DIRECTIONS FOR THIS TASK ▸ Write again exactly the lines in the listing below, starting at the line with "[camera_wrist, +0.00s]" and ending at the line with "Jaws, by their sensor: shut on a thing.", both included. Pictures are not copied.

━━━━━ PROVIDED ENTRIES

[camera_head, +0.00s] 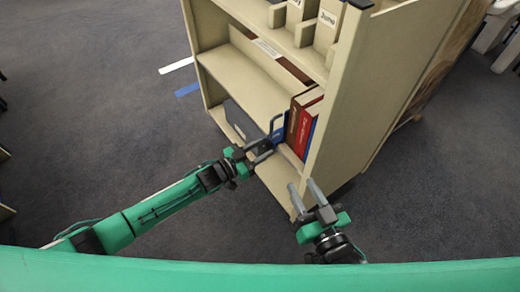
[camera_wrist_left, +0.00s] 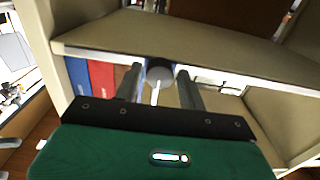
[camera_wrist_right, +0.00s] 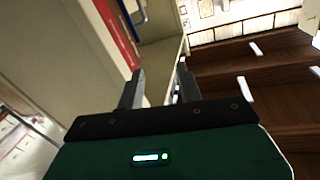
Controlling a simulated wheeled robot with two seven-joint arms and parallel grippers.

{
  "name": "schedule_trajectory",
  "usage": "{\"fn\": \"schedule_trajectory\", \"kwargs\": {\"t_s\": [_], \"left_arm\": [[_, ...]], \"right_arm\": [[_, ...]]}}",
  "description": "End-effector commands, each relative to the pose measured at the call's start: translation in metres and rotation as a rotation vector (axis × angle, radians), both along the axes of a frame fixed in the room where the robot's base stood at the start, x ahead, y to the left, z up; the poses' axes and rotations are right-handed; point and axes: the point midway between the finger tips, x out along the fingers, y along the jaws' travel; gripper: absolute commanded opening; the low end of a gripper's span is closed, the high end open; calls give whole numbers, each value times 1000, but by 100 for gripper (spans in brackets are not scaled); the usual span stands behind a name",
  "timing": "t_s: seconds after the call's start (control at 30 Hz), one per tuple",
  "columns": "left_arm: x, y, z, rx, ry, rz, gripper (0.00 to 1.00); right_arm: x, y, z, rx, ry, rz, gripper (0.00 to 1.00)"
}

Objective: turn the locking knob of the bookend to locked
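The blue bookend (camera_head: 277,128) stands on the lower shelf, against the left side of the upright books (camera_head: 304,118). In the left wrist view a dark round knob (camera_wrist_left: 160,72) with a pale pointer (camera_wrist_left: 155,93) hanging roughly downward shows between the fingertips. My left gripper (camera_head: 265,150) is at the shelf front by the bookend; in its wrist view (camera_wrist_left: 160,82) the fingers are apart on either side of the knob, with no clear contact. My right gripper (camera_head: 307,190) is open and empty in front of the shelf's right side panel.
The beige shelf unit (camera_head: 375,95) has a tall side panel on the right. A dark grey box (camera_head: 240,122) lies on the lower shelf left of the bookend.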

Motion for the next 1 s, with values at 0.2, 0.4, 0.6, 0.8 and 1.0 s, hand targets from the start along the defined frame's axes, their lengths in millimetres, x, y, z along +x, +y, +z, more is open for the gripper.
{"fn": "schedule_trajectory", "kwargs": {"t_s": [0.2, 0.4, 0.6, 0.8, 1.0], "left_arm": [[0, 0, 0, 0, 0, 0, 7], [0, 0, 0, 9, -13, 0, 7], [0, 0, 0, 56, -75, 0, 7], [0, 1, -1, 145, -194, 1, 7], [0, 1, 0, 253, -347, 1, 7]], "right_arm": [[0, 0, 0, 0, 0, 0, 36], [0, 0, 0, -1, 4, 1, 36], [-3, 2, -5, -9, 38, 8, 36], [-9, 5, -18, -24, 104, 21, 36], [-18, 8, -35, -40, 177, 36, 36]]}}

━━━━━━━━━━
━━━━━ PROVIDED ENTRIES

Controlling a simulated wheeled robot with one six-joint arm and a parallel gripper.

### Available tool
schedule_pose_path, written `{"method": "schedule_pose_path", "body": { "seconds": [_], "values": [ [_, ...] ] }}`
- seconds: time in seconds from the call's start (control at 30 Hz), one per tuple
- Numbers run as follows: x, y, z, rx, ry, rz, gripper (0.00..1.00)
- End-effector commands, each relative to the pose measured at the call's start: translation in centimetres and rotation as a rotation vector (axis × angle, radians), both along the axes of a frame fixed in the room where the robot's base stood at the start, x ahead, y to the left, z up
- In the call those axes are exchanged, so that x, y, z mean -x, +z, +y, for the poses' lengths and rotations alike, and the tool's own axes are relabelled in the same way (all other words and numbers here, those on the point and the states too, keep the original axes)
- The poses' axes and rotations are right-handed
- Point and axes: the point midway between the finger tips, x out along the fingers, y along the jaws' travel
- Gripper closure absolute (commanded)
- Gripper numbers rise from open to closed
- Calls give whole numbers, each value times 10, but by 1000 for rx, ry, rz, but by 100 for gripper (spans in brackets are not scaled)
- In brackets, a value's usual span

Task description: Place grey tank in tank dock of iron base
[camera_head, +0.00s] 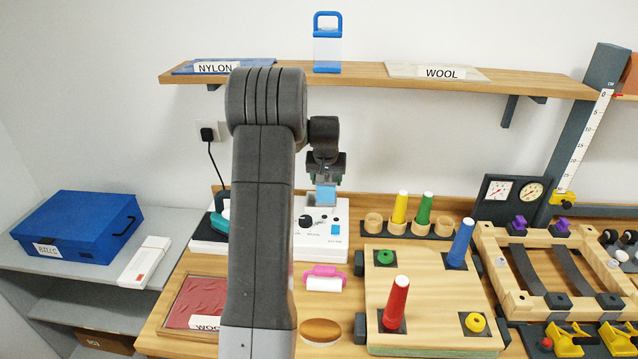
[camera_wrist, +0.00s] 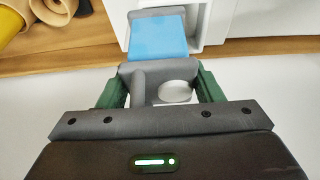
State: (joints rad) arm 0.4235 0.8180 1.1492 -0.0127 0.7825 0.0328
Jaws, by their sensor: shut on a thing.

━━━━━━━━━━

FINISHED ANSWER ▸
[camera_wrist, +0.00s] 
State: (joints rad) arm 0.4235 0.8180 1.1492 -0.0127 0.7825 0.0328
Jaws, by their sensor: shut on a thing.

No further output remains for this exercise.